In the base layer 1 in which an elastomer layer and a non-elastomer layer are laminated, the ratio of the thickness of the non-elastomer layer to the thickness of the elastomer layer is preferably 1/25 to 1/3, more preferably 1/25 to 1/3.5, even more preferably 1/25 to 1/4, particularly preferably 1/22 to 1/4, and optimally 1/20 to 1/4. By setting the ratio of the thickness of the non-elastomer layer to the thickness of the elastomer layer within the above range, the semiconductor wafer attached to the dicing tape can be more efficiently cleaved.

The elastomer layer may have a single layer (one layer) structure or a laminated structure. The elastomer layer preferably has a one to five layer structure, more preferably a one to three layer structure, even more preferably a one to two layer structure, and optimally a one layer structure. When the elastomer layer has a laminated structure, all layers may contain the same elastomer, or at least two layers may contain different elastomers.

The non-elastomer layer may have a single layer (one layer) structure or a laminated structure. The non-elastomer layer preferably has a one- to five-layer structure, more preferably a one- to three-layer structure, even more preferably a one- to two-layer structure, and optimally a one-layer structure. When the non-elastomer layer has a laminated structure, all layers may contain the same non-elastomer, or at least two layers may contain different non-elastomers.

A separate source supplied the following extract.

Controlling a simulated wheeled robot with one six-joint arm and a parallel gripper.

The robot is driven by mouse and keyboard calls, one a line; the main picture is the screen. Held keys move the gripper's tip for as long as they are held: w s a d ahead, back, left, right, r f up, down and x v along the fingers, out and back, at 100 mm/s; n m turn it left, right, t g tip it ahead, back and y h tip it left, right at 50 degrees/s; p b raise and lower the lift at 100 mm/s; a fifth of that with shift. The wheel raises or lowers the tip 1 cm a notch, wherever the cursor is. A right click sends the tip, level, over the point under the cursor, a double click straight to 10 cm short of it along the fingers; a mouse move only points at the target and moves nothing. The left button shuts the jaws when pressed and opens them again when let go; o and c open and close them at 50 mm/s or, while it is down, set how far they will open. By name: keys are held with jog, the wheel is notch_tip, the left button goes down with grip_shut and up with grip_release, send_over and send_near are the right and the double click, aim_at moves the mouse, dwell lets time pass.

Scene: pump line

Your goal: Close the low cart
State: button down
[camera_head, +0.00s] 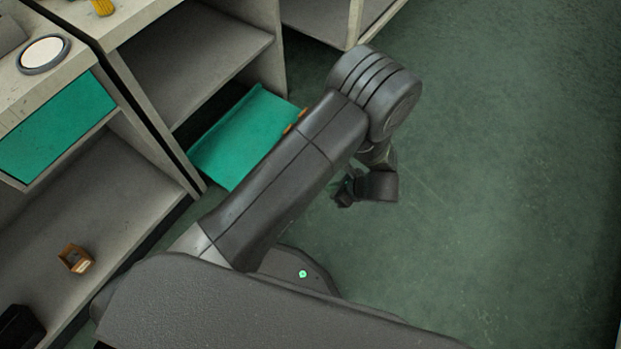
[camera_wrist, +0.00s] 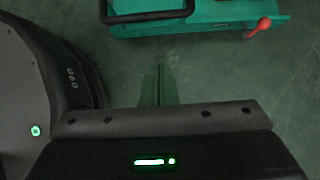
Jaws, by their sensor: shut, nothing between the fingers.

The non-elastomer layer preferably contains, as a non-elastomer, a polypropylene resin (hereinafter referred to as metallocene PP) which is a polymerization product of a metallocene catalyst. Examples of metallocene PP include propylene/α-olefin copolymers which are polymerization products of a metallocene catalyst. By containing metallocene PP in the non-elastomer layer, the dicing tape can be efficiently produced, and the semiconductor wafer attached to the dicing tape can be efficiently cut.
An example of commercially available metallocene PP is Wintec WFX4M (manufactured by Japan Polypropylene Corporation).

The metallocene catalyst is a catalyst consisting of a transition metal compound of Group 4 of the periodic table (so-called metallocene compound) that contains a ligand having a cyclopentadienyl skeleton, and a cocatalyst that can react with the metallocene compound to activate the metallocene compound to a stable ionic state, and optionally contains an organoaluminum compound. The metallocene compound is a crosslinked metallocene compound that enables stereoregular polymerization of propylene.

Among the propylene/α-olefin copolymers which are polymerization products of the metallocene catalyst, propylene/α-olefin random copolymers which are polymerization products of the metallocene catalyst are preferred, and among the propylene/α-olefin random copolymers which are polymerization products of the metallocene catalyst, those selected from propylene/α-olefin random copolymers having 2 carbon atoms which are polymerization products of the metallocene catalyst, propylene/α-olefin random copolymers having 4 carbon atoms which are polymerization products of the metallocene catalyst, and propylene/α-olefin random copolymers having 5 carbon atoms which are polymerization products of the metallocene catalyst are preferred, and among these, propylene/ethylene random copolymers which are polymerization products of the metallocene catalyst are the most suitable.

The propylene/α-olefin random copolymer, which is a polymerization product of the metallocene catalyst, preferably has a melting point of 80° C. or more and 140° C. or less, particularly 100° C. or more and 130° C. or less, from the viewpoints of coextrusion film-forming property with the elastomer layer and cleavability of a semiconductor wafer attached to a dicing tape.
The melting point of the propylene/α-olefin random copolymer, which is the polymerization product of the metallocene catalyst, can be measured by the method described above.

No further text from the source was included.